== Written instruction ==
Write the data out again exactly, dropping any images it holds.

== Source material ==
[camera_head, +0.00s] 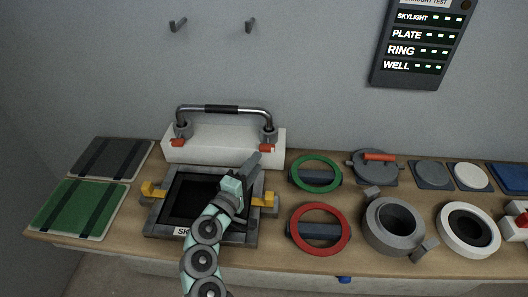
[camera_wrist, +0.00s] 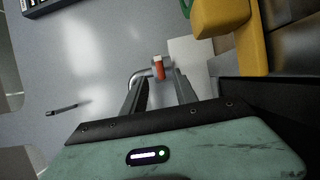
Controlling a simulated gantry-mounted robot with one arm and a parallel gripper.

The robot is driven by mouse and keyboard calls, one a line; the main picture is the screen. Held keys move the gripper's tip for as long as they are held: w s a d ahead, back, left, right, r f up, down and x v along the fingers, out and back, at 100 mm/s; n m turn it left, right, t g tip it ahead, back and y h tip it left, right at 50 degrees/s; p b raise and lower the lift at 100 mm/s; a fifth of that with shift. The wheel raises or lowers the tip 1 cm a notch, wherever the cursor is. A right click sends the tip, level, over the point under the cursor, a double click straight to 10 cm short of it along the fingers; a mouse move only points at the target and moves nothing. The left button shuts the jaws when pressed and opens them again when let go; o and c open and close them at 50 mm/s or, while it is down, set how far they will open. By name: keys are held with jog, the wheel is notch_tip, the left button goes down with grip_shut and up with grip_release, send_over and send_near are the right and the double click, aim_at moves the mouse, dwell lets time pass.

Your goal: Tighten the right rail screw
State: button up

== Solution for this task ==
[camera_head, +0.00s] 
[camera_wrist, +0.00s] 
Controlling a simulated gantry-mounted robot with one arm and a parallel gripper.

The robot is driven by mouse and keyboard calls, one a line; the main picture is the screen. Held keys move the gripper's tip for as long as they are held: w s a d ahead, back, left, right, r f up, down and x v along the fingers, out and back, at 100 mm/s; n m turn it left, right, t g tip it ahead, back and y h tip it left, right at 50 degrees/s; p b raise and lower the lift at 100 mm/s; a fifth of that with shift. The wheel raises or lowers the tip 1 cm a notch, wherever the cursor is. A right click sends the tip, level, over the point under the cursor, a double click straight to 10 cm short of it along the fingers; a mouse move only points at the target and moves nothing. The left button shuts the jaws when pressed and opens them again when let go; o and c open and close them at 50 mm/s or, while it is down, set how far they will open. By name: keys are held with jog, the wheel is notch_tip, the left button goes down with grip_shut and up with grip_release, send_over and send_near are the right and the double click, aim_at moves the mouse, dwell lets time pass.

Your goal: Tighten the right rail screw
State: button up

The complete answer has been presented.